## RECORD LIST
## start

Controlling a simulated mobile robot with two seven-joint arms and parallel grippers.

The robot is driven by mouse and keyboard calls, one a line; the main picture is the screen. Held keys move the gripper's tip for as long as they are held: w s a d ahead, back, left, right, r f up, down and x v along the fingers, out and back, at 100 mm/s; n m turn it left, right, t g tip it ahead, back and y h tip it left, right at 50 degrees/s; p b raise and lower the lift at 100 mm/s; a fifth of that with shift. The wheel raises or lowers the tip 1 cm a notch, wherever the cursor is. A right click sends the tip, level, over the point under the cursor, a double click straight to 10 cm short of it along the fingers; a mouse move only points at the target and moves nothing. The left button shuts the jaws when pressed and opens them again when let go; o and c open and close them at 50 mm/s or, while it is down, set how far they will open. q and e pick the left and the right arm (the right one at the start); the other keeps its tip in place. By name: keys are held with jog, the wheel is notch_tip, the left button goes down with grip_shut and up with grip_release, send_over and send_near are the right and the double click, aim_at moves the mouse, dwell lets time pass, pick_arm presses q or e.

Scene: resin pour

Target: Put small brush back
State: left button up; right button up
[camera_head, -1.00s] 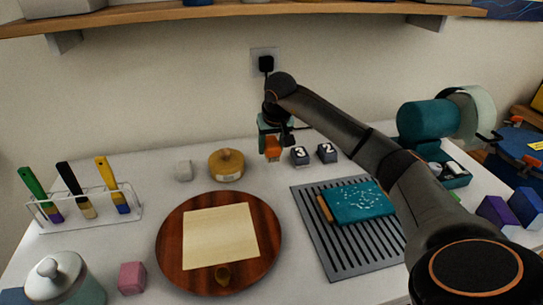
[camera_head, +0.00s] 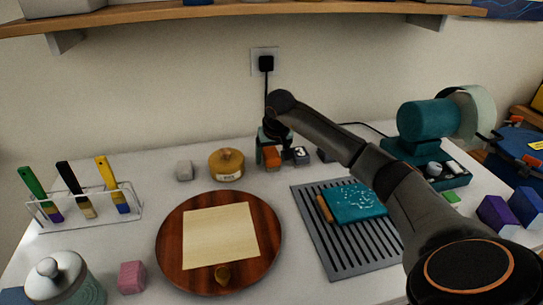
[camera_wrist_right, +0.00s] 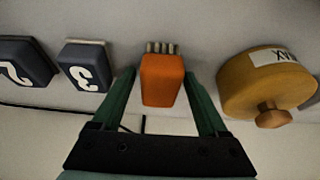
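The small brush (camera_wrist_right: 162,80) looks like an orange block with a row of short grey bristles at one end in the right wrist view. It also shows in the head view (camera_head: 271,157), low over or on the table left of the numbered blocks. My right gripper (camera_wrist_right: 160,75) has its teal fingers on either side of the orange body and seems shut on it. Whether the bristles touch the table is hard to tell. My left gripper is out of view. A clear rack (camera_head: 85,222) at left holds brushes with green, black and yellow handles.
The wooden lidded pot (camera_head: 227,166) is left of the gripper. The block marked 3 (camera_head: 300,156) is close on its right, beside the partly hidden block (camera_head: 325,155). A round board (camera_head: 180,278) and a slatted mat (camera_head: 340,258) lie in front. The wall is behind.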

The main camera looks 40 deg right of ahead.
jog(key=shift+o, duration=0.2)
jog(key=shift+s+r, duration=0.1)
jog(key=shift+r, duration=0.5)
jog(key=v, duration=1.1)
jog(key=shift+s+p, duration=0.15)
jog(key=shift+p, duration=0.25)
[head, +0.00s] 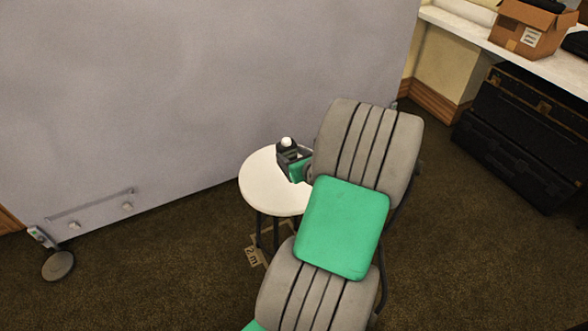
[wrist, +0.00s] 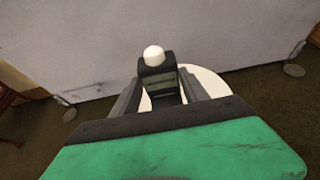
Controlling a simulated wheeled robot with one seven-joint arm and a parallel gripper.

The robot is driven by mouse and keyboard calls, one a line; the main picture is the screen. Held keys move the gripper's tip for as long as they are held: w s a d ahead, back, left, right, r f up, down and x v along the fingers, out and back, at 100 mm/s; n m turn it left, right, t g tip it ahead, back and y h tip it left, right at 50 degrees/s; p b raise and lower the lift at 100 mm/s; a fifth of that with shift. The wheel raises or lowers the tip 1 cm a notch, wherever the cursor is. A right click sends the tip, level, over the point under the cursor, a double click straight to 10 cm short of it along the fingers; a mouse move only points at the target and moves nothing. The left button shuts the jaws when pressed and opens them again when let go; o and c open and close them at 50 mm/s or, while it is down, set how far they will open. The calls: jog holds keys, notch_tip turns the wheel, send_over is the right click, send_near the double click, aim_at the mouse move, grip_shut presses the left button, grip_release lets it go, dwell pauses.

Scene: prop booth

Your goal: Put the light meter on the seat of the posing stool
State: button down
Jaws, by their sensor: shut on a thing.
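The light meter (head: 287,147) is a small dark block with a white dome on top. In the wrist view the light meter (wrist: 157,76) stands upright, dome up, between the two grey fingers. My gripper (head: 295,162) is shut on it, and my gripper (wrist: 159,90) also shows in the wrist view. The posing stool (head: 261,184) has a round white seat and dark legs. The meter appears over the seat's far right part. The seat (wrist: 209,82) also shows behind the meter in the wrist view. My arm hides the seat's right side. I cannot tell whether the meter touches the seat.
A grey backdrop panel (head: 190,80) stands behind the stool, with a round foot (head: 57,265) at left. A tag (head: 254,256) lies on the carpet by the stool. Black cases (head: 515,130) and a shelf with a cardboard box (head: 528,30) are at right.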

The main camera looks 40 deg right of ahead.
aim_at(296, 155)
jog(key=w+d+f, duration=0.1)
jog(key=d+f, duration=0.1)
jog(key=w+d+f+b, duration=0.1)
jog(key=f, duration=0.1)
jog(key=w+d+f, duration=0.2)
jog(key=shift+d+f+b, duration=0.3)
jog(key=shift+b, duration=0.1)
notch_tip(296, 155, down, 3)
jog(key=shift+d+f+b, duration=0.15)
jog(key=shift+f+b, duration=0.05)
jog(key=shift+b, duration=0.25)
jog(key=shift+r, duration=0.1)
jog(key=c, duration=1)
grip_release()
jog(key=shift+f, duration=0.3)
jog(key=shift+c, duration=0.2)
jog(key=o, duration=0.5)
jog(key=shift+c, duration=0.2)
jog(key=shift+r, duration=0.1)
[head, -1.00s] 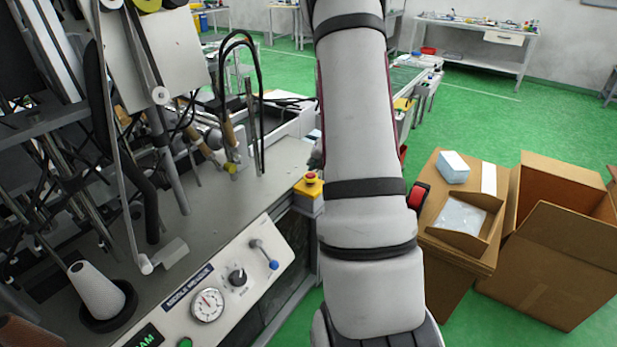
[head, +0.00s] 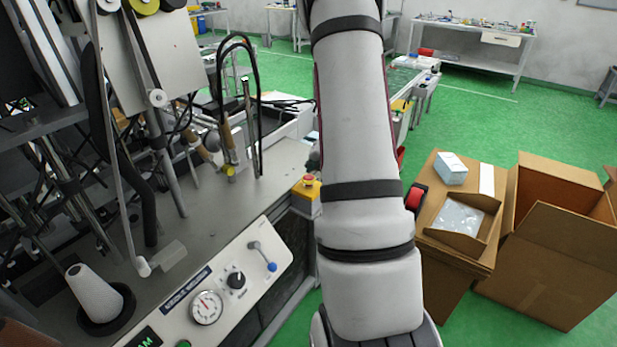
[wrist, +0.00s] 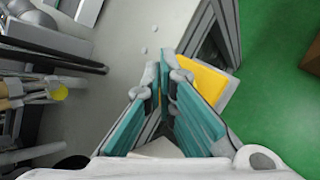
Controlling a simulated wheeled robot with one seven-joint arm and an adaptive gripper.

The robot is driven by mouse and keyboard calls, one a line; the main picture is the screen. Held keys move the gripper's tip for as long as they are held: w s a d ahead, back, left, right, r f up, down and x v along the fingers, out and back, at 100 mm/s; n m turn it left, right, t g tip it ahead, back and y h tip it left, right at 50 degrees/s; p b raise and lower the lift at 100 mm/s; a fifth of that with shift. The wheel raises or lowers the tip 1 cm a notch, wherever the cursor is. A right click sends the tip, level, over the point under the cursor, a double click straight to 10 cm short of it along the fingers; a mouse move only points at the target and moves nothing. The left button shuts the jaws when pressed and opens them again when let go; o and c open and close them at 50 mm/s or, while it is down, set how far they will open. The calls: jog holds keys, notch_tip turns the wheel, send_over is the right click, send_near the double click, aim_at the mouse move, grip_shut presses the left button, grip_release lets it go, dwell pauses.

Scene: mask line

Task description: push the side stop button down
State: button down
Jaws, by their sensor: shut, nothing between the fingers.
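The side stop button (head: 308,180) is a red cap on a yellow box at the right corner of the machine, just left of my arm in the head view. In the wrist view the yellow box (wrist: 207,80) lies just right of my fingertips, partly behind the right finger; the red cap is not visible there. My gripper (wrist: 162,66) is shut and empty, with teal-sided fingers together. In the head view my arm hides most of the gripper. I cannot tell whether the fingers touch the box.
The machine's grey worktop (head: 215,195) has rods and cables at its left. A front panel carries a gauge (head: 206,307) and a blue-tipped lever (head: 264,256). Cardboard boxes (head: 550,260) stand at the right. Green floor (head: 480,118) is open beyond.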

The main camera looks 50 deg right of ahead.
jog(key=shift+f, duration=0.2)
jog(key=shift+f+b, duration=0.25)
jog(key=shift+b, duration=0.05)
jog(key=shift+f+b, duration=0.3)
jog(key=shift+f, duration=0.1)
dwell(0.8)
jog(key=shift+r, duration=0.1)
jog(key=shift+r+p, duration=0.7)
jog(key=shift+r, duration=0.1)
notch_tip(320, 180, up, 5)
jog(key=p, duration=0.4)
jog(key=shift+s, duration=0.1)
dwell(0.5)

## end

## WORK REQUIRED
Skip the pictures and repeat, word for word, the lines from the one containing "[camera_wrist_right, +0.00s]" to the one containing "a parallel gripper.", keeping both of those lines.

## RESULT OF THE TASK
[camera_wrist_right, +0.00s] 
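The small brush (camera_wrist_right: 162,80) looks like an orange block with a row of short grey bristles at one end in the right wrist view. It also shows in the head view (camera_head: 271,157), low over or on the table left of the numbered blocks. My right gripper (camera_wrist_right: 160,75) has its teal fingers on either side of the orange body and seems shut on it. Whether the bristles touch the table is hard to tell. My left gripper is out of view. A clear rack (camera_head: 85,222) at left holds brushes with green, black and yellow handles.
The wooden lidded pot (camera_head: 227,166) is left of the gripper. The block marked 3 (camera_head: 300,156) is close on its right, beside the partly hidden block (camera_head: 325,155). A round board (camera_head: 180,278) and a slatted mat (camera_head: 340,258) lie in front. The wall is behind.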

The main camera looks 40 deg right of ahead.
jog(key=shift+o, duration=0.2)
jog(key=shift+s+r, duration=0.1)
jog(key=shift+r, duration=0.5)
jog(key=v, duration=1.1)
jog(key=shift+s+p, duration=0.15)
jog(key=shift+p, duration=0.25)
[head, +0.00s] 
[wrist, +0.00s] 
Controlling a simulated wheeled robot with one seven-joint arm and a parallel gripper.

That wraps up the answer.